Goal ::
Search the material and gather each line with "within" in it.

(Extracted data entries)
## START
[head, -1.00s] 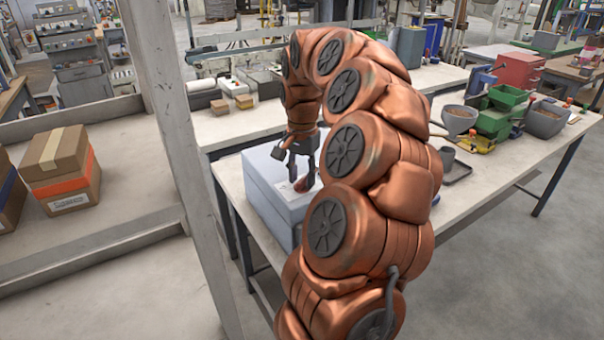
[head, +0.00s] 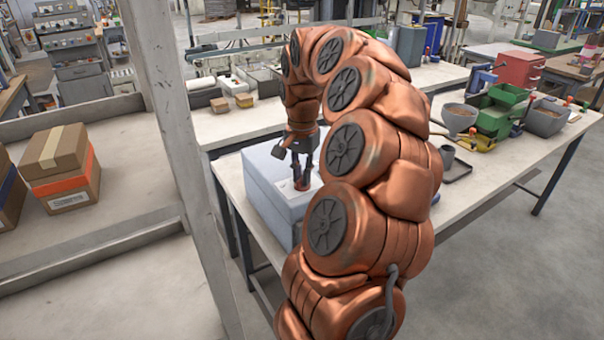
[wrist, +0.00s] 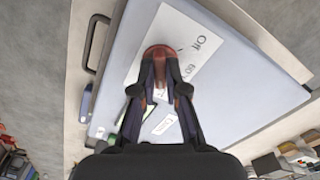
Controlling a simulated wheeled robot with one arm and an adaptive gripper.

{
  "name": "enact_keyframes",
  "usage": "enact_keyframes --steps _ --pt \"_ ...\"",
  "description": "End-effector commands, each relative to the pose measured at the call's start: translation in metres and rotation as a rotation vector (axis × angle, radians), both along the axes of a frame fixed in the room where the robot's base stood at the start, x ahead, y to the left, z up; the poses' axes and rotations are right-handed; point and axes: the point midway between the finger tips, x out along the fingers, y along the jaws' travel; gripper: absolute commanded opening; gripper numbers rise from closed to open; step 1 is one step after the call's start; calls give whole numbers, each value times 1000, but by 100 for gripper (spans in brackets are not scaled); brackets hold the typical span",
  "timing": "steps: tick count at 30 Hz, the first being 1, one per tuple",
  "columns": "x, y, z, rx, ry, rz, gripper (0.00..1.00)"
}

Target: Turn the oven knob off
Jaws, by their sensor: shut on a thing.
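The oven is a pale grey-blue box (head: 268,190) on the bench, with my gripper (head: 301,184) pointing down over its top. In the wrist view the reddish-brown knob (wrist: 157,51) sits on a white label plate (wrist: 172,28). The word "Off" (wrist: 203,42) is printed to the right of the knob. My gripper (wrist: 160,75) is shut on the knob, one finger on each side. The fingers hide part of the knob, so I cannot tell its exact pointing direction. In the head view my arm covers the oven's right side.
A dark handle (wrist: 92,42) shows at the oven's side. A small dark cup and tray (head: 456,170) stand right of my arm, with hoppers and a green machine (head: 497,112) further right. A grey post (head: 172,150) rises at left, beside boxes (head: 62,165) on a shelf.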

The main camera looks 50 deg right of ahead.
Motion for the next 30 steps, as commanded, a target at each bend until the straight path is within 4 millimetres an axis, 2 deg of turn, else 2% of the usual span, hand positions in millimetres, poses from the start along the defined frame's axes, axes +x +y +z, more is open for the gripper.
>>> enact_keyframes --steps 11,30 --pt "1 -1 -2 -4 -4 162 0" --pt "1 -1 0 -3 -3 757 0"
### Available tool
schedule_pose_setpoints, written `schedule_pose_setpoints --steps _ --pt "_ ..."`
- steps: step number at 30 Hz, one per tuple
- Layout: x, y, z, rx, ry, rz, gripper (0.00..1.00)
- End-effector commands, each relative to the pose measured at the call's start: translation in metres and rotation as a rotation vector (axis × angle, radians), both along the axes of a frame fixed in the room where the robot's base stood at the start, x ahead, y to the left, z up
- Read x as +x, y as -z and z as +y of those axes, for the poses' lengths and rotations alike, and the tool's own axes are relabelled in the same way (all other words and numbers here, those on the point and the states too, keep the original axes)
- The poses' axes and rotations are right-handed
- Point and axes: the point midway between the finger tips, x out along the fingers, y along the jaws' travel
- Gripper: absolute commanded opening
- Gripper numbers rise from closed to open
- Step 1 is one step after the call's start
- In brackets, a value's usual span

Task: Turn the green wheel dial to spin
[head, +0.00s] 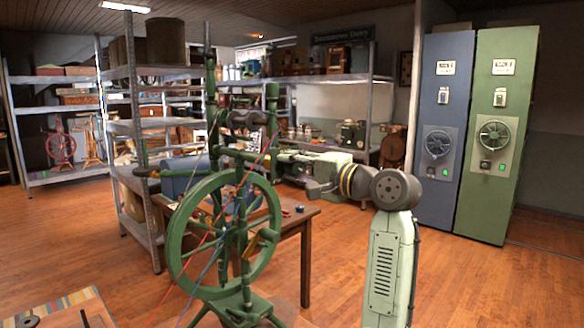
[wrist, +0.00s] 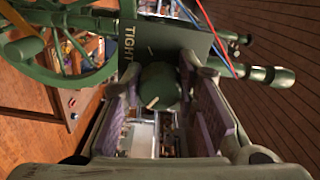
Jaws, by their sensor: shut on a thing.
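The green spinning wheel (head: 176,252) stands upright in the centre of the head view; part of its rim shows at the upper left of the wrist view (wrist: 82,77). A round green dial (wrist: 158,82) with a pale pointer mark sits in front of a dark plate (wrist: 160,40) lettered "TIGHT". My gripper (wrist: 159,76) is shut on the dial, with one purple-padded finger on each side. In the head view my arm reaches in from the right to the upper part of the spinning wheel; the dial cannot be made out there.
A wooden table (head: 305,218) stands just behind the spinning wheel. Red and blue strings hang across its front. Metal shelves (head: 122,126) with goods stand at the left and back. Blue (head: 440,185) and green (head: 492,205) cabinets stand at the right. The wooden floor at right is clear.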

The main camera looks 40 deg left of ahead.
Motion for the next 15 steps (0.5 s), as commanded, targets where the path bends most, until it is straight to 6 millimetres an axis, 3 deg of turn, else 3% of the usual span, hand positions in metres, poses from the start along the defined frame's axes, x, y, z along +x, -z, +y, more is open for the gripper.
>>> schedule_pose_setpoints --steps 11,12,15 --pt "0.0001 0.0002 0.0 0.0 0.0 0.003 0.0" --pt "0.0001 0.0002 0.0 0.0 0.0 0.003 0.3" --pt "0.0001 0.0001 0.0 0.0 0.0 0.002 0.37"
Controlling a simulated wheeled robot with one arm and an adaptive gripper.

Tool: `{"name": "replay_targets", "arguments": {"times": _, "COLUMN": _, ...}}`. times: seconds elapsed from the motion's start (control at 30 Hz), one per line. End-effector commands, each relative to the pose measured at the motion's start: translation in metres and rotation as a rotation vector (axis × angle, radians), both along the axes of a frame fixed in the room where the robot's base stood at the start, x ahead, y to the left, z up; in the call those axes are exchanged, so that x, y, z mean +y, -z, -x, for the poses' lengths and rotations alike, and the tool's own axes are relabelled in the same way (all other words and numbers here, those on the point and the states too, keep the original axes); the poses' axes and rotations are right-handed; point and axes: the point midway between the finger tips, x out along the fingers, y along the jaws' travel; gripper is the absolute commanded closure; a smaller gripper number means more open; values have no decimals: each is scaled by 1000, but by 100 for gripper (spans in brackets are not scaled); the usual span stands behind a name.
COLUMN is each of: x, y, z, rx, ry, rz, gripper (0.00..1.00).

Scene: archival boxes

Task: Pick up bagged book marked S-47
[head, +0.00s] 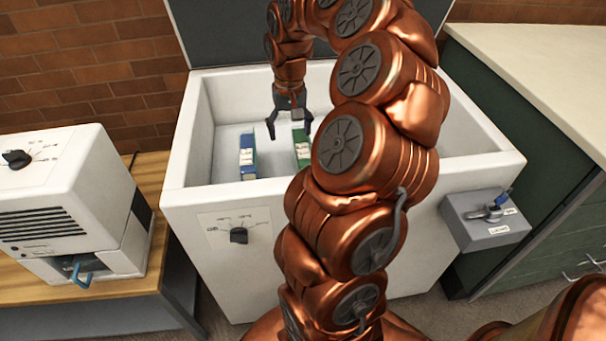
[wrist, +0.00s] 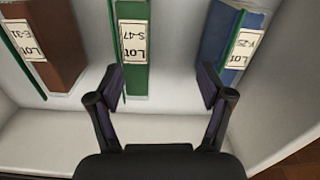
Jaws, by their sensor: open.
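The bagged book marked S-47 (wrist: 133,78) is green with a white label, standing in the white chest between two other books. In the head view the green book (head: 302,152) is partly hidden behind my arm. My gripper (head: 290,126) is open and empty inside the chest, just above the books. In the wrist view my gripper (wrist: 162,84) has its fingers spread, with the S-47 book ahead of them, nearer the left finger. I cannot tell the exact gap between fingertips and book.
The chest (head: 190,215) has high walls and a raised dark lid (head: 230,30). A white machine (head: 60,200) stands left.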

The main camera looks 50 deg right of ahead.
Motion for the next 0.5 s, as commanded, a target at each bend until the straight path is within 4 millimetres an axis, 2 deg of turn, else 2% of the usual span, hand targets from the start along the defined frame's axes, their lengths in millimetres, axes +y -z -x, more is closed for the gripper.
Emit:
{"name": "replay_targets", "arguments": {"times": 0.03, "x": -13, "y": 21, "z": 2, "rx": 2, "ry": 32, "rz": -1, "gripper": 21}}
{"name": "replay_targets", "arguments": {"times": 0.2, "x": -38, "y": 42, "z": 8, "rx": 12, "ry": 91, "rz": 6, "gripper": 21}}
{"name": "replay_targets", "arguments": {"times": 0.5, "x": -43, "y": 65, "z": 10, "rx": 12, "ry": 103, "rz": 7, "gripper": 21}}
## END
Written response ::
Motion for the next 30 steps, as commanded, a target at each bend until the straight path is within 4 millimetres an axis, 2 deg of turn, else 2% of the usual span, hand positions in millimetres, poses from the start along the defined frame's axes, axes +x +y +z, more is open for the gripper.
Motion for the next 0.5 s, as commanded, a target at each bend until the straight path is within 4 millimetres an axis, 2 deg of turn, else 2% of the usual span, hand targets from the start along the defined frame's axes, their lengths in millimetres, axes +y -z -x, more is closed for the gripper.

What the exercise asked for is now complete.